In many respects Gellhorn has been more taken with ideas than with realities. "One of her friends has suggested that her interest in sex was more literary than personal, that she was more excited by Hemingway the writer than by Hemingway the man, that ambition rather than passion had inspired her marriage." The physical side of marriage, Rollyson writes elsewhere, "seemed 'the least important part of the relationship' to her. She had the best times with men who were her chums, 'chaps' who had no special claim on her."

A friend of mine who collects Hemingwayana recently allowed me a look at a sheaf of letters that came his way, written by Gellhorn from Sun Valley and from Cuba, in the early 1940s.
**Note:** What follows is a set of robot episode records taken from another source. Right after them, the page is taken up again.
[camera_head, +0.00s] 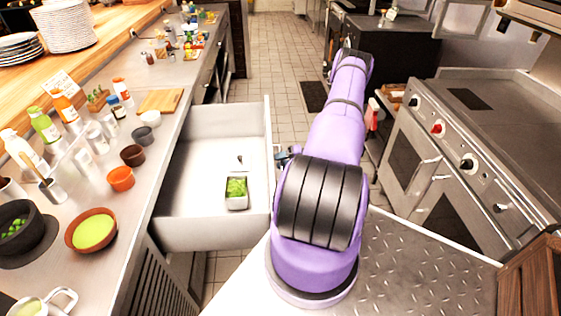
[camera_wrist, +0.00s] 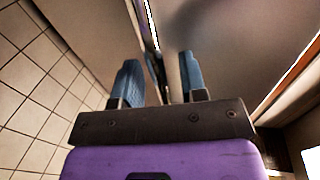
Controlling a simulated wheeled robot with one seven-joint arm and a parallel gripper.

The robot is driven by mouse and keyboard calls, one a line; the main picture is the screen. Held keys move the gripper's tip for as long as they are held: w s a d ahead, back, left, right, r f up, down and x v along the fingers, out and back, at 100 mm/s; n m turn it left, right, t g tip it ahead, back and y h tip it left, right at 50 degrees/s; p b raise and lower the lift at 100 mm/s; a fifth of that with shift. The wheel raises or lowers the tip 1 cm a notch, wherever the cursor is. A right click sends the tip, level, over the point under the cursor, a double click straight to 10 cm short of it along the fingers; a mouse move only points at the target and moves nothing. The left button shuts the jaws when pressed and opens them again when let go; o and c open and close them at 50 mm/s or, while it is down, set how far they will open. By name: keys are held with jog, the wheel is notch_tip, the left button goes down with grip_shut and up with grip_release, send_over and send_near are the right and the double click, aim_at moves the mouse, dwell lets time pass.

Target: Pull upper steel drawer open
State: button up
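The steel drawer (camera_head: 190,200) stands pulled well out from under the left counter in the head view. Inside are a small metal tub (camera_head: 236,203) of green food and a tiny dark item. My gripper (camera_head: 284,154) is at the outer side of the drawer's front panel (camera_head: 268,150), partly hidden by my purple arm. In the wrist view, the two blue fingers of my gripper (camera_wrist: 159,80) are apart, on either side of a narrow dark strip at the drawer front. I cannot tell whether the fingers touch it.
The left counter (camera_head: 150,180) holds bowls, bottles and a cutting board (camera_head: 160,102). A steel stove (camera_head: 440,150) stands on the right. A diamond-plate surface (camera_head: 420,265) is in front at right. Tiled floor (camera_head: 285,60) is open down the aisle.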

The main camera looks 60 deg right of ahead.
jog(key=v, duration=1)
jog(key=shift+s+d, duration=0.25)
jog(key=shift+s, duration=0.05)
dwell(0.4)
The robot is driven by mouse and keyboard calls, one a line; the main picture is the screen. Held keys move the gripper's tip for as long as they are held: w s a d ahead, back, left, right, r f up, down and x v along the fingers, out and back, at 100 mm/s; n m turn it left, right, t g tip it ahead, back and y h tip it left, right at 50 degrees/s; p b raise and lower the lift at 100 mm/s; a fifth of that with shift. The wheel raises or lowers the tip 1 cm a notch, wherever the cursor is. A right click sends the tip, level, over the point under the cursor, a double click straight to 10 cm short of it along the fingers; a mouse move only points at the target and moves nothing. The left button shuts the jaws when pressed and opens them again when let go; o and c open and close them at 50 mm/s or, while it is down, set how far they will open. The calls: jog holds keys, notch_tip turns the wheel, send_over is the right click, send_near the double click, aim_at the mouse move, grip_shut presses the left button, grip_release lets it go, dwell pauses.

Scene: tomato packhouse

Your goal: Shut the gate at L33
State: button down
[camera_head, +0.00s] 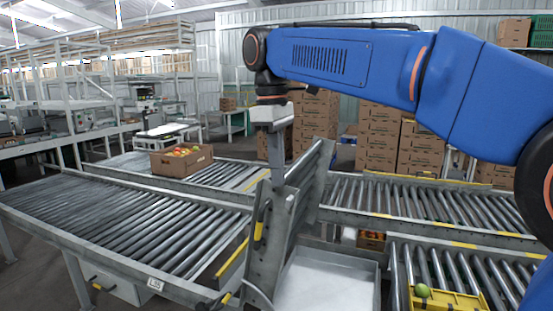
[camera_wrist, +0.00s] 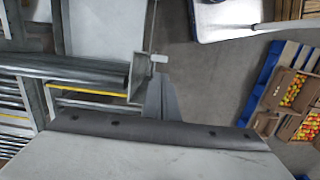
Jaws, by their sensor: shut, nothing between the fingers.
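The gate (camera_head: 309,193) is a grey metal panel with rollers, standing steeply raised and tilted at the gap between conveyor sections. A yellow handle (camera_head: 258,231) shows near its left side. A small white label (camera_head: 155,285) hangs on the frame at lower left; its text is too small to read surely. My gripper (camera_head: 278,185) points down beside the raised panel, on its left in the head view; whether it touches is unclear. Its fingers are shut and empty. In the wrist view the narrow fingers (camera_wrist: 162,97) point up the picture, close to a grey metal edge (camera_wrist: 139,75).
Roller conveyors run left (camera_head: 130,215) and right (camera_head: 430,205). A cardboard box of tomatoes (camera_head: 181,172) sits on the far-left line. A pale metal tray (camera_head: 328,284) lies below the gate. A yellow crate (camera_head: 447,301) is at lower right. Stacked cartons (camera_head: 383,130) stand behind.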

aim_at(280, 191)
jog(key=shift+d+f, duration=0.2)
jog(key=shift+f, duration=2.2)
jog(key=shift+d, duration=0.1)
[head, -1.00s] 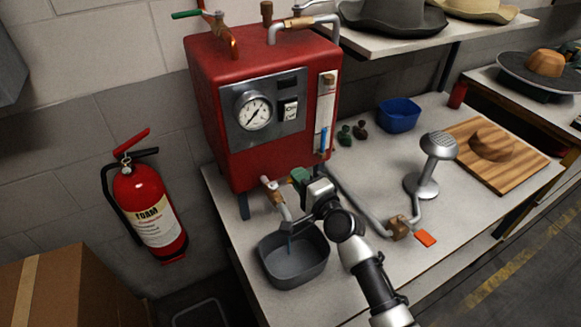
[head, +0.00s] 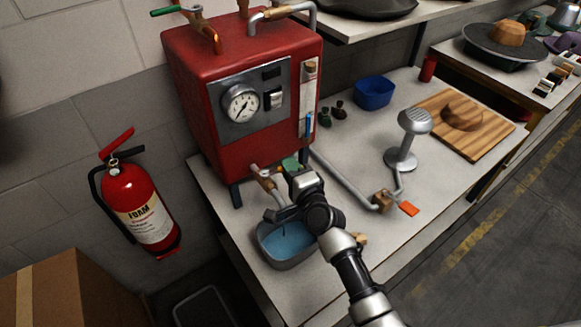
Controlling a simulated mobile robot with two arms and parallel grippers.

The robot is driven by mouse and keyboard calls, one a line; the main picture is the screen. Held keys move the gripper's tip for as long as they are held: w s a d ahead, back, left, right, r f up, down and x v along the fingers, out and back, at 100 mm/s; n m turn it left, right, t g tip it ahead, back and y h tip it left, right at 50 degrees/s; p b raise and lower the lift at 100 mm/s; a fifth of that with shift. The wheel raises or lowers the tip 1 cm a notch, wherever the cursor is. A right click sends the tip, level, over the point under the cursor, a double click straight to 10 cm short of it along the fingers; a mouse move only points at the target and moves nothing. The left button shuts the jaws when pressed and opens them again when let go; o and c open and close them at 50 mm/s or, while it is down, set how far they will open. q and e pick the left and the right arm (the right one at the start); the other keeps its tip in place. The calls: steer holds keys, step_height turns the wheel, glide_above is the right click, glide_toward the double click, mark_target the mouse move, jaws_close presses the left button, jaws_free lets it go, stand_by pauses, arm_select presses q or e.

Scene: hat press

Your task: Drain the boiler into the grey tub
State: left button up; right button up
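The red boiler (head: 240,95) stands on the white bench, with a round gauge (head: 241,104) on its front and a sight glass (head: 309,100) showing blue low down. A brass drain tap (head: 263,178) comes out low at its front, with a green handle (head: 290,164). The grey tub (head: 290,264) sits below the spout, holding blue water (head: 288,240); a thin stream falls into it. My right gripper (head: 298,184) is at the green handle. Its fingers are largely hidden, so I cannot tell whether it grips the handle. My left gripper is not in view.
A metal pipe (head: 340,180) runs along the bench to a steamer stand (head: 404,140) and an orange pedal (head: 409,208). A blue bowl (head: 374,92) and a wooden board (head: 480,130) lie behind. A fire extinguisher (head: 140,208) hangs at left; a cardboard box (head: 70,285) stands front left.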

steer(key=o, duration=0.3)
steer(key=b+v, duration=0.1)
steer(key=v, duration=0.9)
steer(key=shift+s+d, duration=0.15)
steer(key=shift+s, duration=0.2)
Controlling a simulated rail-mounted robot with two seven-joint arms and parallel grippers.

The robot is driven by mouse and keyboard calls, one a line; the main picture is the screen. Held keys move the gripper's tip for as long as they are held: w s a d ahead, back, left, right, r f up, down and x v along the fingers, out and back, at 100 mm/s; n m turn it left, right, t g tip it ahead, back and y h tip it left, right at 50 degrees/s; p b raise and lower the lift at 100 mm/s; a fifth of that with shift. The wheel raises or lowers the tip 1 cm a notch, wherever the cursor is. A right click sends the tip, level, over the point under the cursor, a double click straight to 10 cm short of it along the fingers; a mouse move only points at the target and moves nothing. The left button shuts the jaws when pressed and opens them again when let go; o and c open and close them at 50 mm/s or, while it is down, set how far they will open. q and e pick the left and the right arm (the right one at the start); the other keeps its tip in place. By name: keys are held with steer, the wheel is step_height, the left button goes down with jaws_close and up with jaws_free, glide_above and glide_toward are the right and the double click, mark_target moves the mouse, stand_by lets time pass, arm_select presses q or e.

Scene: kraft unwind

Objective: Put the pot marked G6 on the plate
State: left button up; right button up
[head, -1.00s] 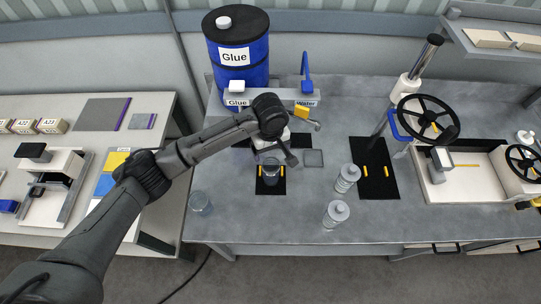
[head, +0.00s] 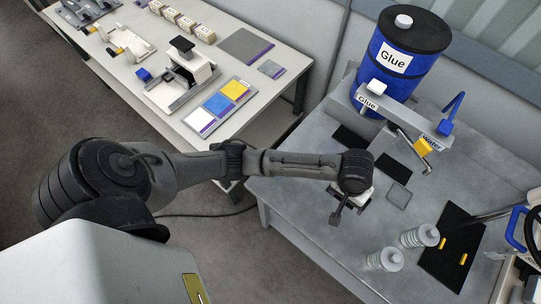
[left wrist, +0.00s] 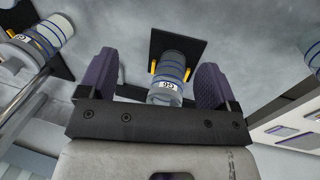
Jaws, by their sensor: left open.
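The pot marked G6 (left wrist: 166,75) shows in the left wrist view, a clear banded pot with a white label, on a black mat (left wrist: 172,42) with yellow pegs at its sides. My left gripper (left wrist: 157,68) is open, with one dark finger on each side of the pot; I cannot tell whether they touch it. In the head view my left gripper (head: 340,210) is low over the bench, and it and the arm hide the pot. A small grey square plate (head: 398,197) lies on the bench beside it. My right gripper is not in view.
Two lidded pots (head: 420,236) (head: 385,260) stand on the bench at right, near another black mat (head: 452,245) with yellow pegs. The blue glue drum (head: 401,65) and the glue and water taps (head: 400,115) stand behind. A side table (head: 245,125) holds coloured panels.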

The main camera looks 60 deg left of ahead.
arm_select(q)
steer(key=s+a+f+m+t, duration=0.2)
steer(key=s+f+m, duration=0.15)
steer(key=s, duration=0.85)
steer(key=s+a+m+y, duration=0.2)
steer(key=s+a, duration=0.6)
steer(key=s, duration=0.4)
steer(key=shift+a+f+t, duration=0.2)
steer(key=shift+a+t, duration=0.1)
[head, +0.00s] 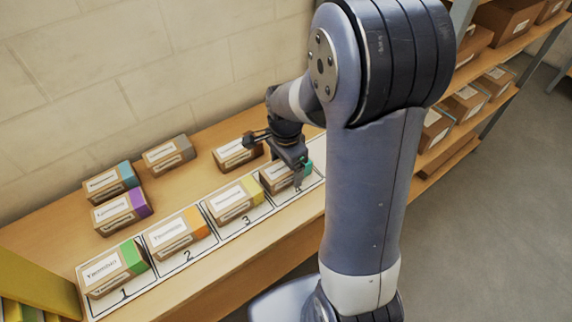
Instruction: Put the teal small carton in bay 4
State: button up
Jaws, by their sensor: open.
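A small carton with a teal end (278,180) and a white label sits in bay 4 (315,180) at the right end of the numbered strip. My gripper (296,176) is open right at this carton, with a finger in front of its near side and hiding part of it. I cannot tell whether the finger touches the carton. The bay's number is partly covered by the gripper. Another carton with a blue-teal end (111,183) stands at the back left of the bench.
Bays 1 to 3 hold cartons with green (110,267), orange (178,233) and yellow (235,202) ends. Behind stand cartons with purple (120,211) and grey (168,154) ends, and one (237,153) near my arm. A wall closes the back. Shelves with boxes (465,103) stand right.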

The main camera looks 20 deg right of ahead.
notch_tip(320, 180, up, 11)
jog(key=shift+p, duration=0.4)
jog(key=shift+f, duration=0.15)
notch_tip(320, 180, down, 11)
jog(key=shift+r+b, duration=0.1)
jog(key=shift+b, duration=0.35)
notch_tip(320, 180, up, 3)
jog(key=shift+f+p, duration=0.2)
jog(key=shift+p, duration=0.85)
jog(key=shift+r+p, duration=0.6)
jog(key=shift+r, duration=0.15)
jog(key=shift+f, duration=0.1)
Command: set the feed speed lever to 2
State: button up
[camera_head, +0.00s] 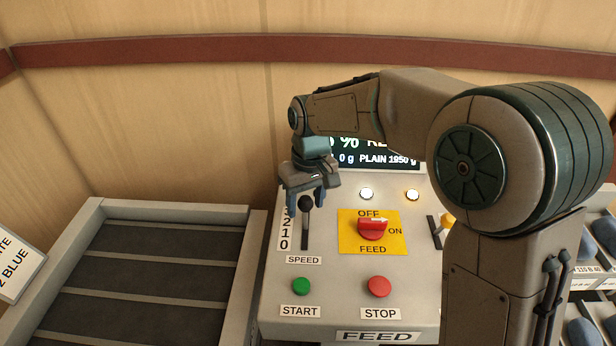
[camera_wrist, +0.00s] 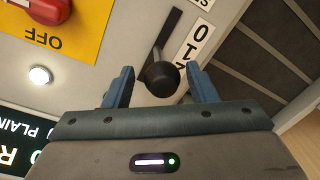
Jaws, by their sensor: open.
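The feed speed lever has a round black knob (camera_head: 306,203) standing over a dark slot above the SPEED label (camera_head: 304,260). A number strip (camera_head: 287,229) reading 3, 2, 1, 0 from top to bottom runs left of the slot. The knob is near the strip's upper end; I cannot tell its exact number. My gripper (camera_head: 306,197) is open at the knob. In the wrist view the knob (camera_wrist: 161,78) sits between the two blue fingers, with a gap visible on each side. The gripper hides part of the strip's far end there.
A red FEED switch (camera_head: 372,229) on a yellow plate is right of the lever. The green START button (camera_head: 301,286) and red STOP button (camera_head: 379,287) are below. A display (camera_head: 375,153) stands behind, partly covered by my arm. A conveyor (camera_head: 150,285) lies left.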

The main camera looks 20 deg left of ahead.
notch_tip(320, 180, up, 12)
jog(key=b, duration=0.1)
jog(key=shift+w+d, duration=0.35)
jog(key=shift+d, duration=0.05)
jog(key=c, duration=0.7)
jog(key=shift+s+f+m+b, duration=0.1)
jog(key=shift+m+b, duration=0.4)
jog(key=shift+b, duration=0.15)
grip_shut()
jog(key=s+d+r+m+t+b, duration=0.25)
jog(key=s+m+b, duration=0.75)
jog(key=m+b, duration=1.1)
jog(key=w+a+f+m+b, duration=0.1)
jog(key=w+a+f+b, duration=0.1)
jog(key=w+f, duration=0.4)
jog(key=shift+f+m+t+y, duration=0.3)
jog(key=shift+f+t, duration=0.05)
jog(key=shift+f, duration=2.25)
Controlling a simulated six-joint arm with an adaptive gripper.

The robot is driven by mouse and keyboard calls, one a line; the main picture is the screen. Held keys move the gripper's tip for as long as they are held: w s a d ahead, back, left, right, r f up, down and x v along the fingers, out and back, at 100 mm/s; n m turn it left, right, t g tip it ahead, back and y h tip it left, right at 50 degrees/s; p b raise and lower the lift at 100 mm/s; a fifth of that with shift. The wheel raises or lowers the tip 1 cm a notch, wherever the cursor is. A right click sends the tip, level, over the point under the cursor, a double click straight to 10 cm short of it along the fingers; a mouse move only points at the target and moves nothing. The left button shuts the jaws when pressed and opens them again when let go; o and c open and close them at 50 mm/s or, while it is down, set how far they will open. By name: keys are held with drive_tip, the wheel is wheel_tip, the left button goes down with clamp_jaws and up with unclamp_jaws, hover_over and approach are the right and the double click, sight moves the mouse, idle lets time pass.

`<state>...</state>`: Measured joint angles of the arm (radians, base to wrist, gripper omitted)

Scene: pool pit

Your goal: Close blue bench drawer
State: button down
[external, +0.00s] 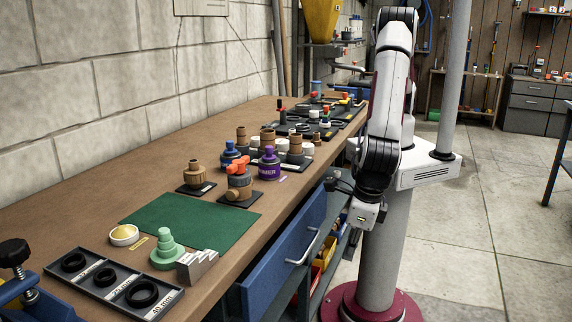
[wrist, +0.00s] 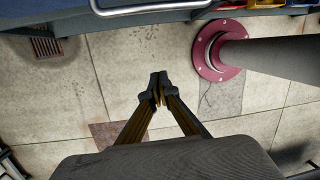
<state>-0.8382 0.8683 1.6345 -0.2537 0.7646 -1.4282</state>
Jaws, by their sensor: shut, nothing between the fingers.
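The blue bench drawer (external: 283,262) is under the front edge of the wooden bench, with a pale metal bar handle (external: 303,247) on its front. Its front seems to stand out from the bench edge; how far is hard to tell. In the wrist view the handle (wrist: 155,7) crosses the top edge, with only a strip of blue around it. My gripper (wrist: 158,88) is shut and empty, its fingertips together over the floor and apart from the handle in that picture. In the external view my wrist is right of the drawer, beyond its handle, and the fingers are not clear.
The bench top (external: 95,215) holds a green mat (external: 190,222), a black ring tray (external: 112,284) and several fittings. Open shelving with coloured bins (external: 327,254) is beside the drawer. My round red base is close by. The concrete floor (external: 450,270) to the right is clear.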

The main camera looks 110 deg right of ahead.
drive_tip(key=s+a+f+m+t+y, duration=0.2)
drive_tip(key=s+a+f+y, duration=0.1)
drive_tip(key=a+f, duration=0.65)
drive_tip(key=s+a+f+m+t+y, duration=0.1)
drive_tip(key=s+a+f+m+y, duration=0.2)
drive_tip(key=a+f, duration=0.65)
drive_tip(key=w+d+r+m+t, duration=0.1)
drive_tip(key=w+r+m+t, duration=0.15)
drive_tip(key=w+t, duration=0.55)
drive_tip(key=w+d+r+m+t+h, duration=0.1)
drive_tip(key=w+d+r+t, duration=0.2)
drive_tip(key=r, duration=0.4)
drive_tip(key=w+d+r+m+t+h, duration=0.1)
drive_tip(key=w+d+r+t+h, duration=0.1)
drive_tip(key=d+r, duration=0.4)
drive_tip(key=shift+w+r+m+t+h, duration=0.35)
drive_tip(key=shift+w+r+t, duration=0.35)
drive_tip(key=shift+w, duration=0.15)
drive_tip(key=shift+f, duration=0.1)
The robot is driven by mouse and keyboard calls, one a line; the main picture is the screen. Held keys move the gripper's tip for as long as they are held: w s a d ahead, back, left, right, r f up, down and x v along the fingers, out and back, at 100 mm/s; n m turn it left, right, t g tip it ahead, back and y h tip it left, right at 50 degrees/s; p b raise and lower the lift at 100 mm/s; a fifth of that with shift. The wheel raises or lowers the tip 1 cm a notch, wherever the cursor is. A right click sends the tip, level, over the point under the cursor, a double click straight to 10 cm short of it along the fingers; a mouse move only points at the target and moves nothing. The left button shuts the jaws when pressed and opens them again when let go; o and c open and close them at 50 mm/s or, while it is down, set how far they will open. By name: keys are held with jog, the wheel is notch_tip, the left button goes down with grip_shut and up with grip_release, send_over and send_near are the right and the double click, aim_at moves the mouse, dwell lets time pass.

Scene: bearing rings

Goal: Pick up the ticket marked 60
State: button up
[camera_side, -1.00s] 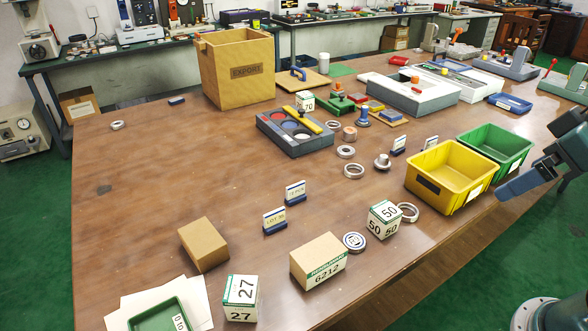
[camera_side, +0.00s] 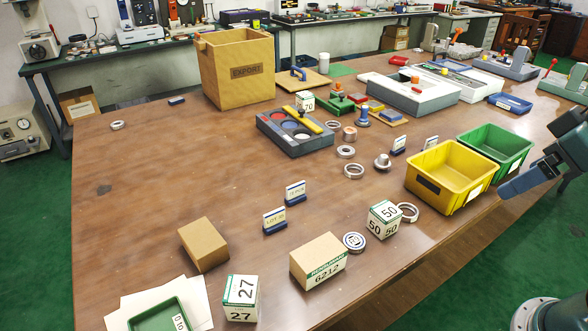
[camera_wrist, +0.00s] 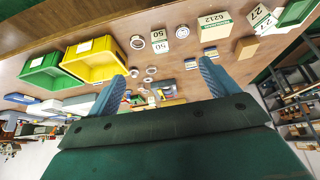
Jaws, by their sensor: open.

These letters convince me much more readily than Rollyson's prose does that his subject is indeed what used to be called a hell of a dame. Since the letters are the property of their author, they cannot be quoted here, which is frustrating. Such frustrations, of which Rollyson must have had plenty, put no spring in a biographer's step. But if he seldom sounds inspired, he achieves an impressive portrait all the same, especially of his subject's childhood and her forebears. I salute him for his diligence and Gellhorn for her spirit of adventure, and I thank my stars that she never had eyes for anything or anyone I wanted. Her mother, I'm told by someone else who was born in St. Louis in the first decade of this century, used to say with a sigh that "Martha is a law unto herself." And so, it would seem, she still is. Jane Howard, author of "Margaret Mead: A Life," is at work on her fifth book, "Lost in the Interior," a personal account of the Midwest.